**Goal:**
Write the lines out again, from the top of the material to the line containing "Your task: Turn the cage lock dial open", pictures excluded.

**Data section:**
★ ★ ★ ★

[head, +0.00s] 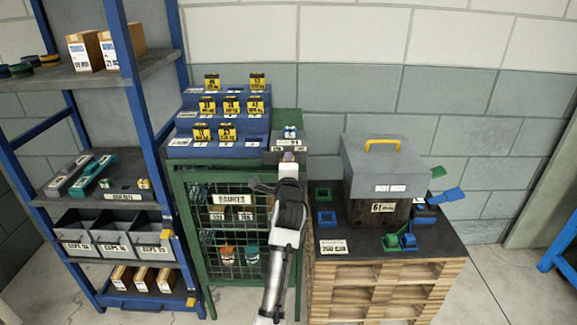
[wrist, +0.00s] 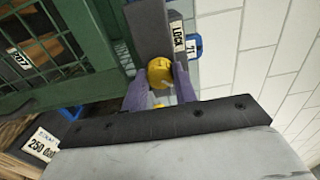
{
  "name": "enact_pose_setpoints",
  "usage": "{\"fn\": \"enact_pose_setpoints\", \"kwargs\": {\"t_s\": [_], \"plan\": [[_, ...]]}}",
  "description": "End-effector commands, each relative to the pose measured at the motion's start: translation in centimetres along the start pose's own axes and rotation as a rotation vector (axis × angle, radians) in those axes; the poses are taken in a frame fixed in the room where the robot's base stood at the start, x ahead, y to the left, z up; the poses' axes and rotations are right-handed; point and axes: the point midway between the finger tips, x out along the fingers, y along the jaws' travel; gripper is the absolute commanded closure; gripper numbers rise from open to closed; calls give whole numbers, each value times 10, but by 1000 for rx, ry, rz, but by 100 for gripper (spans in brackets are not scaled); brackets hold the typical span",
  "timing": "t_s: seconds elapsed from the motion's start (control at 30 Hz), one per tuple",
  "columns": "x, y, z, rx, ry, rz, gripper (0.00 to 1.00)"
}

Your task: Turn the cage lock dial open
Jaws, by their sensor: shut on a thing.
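The green mesh cage (head: 203,272) stands in the middle of the head view, with bottles and boxes behind its mesh door. In the head view my gripper (head: 288,158) is at the cage's upper right corner, and my arm hides the dial and part of the cage door.
A blue shelf rack (head: 140,90) stands left of the cage. A blue stepped stand (head: 185,125) with yellow-labelled items sits on the cage top. To the right, wooden pallets (head: 350,285) carry a grey lidded box (head: 365,165) and blue and green pieces. A block wall is close behind.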

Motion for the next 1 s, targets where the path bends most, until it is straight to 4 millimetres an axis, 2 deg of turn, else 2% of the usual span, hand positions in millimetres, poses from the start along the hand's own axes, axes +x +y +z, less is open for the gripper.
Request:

★ ★ ★ ★

**Solution:**
[head, +0.00s] 
[wrist, +0.00s] 
{
  "name": "enact_pose_setpoints",
  "usage": "{\"fn\": \"enact_pose_setpoints\", \"kwargs\": {\"t_s\": [_], \"plan\": [[_, ...]]}}",
  "description": "End-effector commands, each relative to the pose measured at the motion's start: translation in centimetres along the start pose's own axes and rotation as a rotation vector (axis × angle, radians) in those axes; the poses are taken in a frame fixed in the room where the robot's base stood at the start, x ahead, y to the left, z up; the poses' axes and rotations are right-handed; point and axes: the point midway between the finger tips, x out along the fingers, y along the jaws' travel; gripper is the absolute commanded closure; gripper numbers rise from open to closed; calls give whole numbers, each value times 10, but by 1000 for rx, ry, rz, but by 100 for gripper (spans in brackets are not scaled); brackets hold the typical span",
  "timing": "t_s: seconds elapsed from the motion's start (control at 30 Hz), one per tuple",
  "columns": "x, y, z, rx, ry, rz, gripper (0.00 to 1.00)"
}

Your task: Turn the cage lock dial open

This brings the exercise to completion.